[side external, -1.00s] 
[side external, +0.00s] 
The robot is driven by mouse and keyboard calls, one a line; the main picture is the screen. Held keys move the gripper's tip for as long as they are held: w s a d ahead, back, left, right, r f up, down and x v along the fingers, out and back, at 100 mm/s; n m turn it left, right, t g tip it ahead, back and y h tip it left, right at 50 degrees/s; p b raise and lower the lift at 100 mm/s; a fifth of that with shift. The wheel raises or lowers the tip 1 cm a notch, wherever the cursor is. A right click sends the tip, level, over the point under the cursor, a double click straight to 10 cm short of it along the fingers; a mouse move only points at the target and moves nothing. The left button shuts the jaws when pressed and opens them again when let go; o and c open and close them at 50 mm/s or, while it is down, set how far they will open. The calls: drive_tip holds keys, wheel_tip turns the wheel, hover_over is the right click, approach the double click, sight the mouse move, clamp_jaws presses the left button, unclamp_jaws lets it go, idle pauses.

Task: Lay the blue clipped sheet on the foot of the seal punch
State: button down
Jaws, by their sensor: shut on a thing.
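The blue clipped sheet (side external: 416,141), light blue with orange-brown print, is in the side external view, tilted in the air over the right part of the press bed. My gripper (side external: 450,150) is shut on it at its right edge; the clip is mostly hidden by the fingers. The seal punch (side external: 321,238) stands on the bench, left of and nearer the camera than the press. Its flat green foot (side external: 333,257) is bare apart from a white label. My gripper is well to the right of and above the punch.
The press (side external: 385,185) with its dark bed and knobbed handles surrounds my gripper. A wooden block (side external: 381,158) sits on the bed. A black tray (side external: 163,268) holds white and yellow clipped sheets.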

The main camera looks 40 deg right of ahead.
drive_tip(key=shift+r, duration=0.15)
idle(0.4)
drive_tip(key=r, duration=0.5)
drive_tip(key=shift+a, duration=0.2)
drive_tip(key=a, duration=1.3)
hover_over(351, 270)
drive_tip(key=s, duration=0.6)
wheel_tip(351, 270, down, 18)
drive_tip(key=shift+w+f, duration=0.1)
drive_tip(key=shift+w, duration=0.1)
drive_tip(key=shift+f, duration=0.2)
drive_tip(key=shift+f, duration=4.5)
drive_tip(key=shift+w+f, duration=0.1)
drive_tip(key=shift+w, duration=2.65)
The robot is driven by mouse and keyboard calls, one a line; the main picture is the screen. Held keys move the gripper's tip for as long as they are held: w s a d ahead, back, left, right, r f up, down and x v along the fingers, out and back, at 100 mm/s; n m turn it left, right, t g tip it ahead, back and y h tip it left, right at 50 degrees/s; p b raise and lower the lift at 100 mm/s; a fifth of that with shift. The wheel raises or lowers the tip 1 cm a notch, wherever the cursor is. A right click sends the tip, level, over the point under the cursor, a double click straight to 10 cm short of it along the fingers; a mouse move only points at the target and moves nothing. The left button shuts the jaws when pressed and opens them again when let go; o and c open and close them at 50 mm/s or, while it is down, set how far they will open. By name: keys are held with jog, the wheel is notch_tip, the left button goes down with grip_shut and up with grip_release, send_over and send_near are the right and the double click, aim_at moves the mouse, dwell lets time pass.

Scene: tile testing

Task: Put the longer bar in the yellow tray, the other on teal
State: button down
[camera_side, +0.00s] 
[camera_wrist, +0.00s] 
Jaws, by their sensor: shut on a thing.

········

AIM: Sift the material for lines with the string "Task". Copy each one found.

OUTPUT OF THE EXERCISE:
Task: Lay the blue clipped sheet on the foot of the seal punch
Task: Put the longer bar in the yellow tray, the other on teal

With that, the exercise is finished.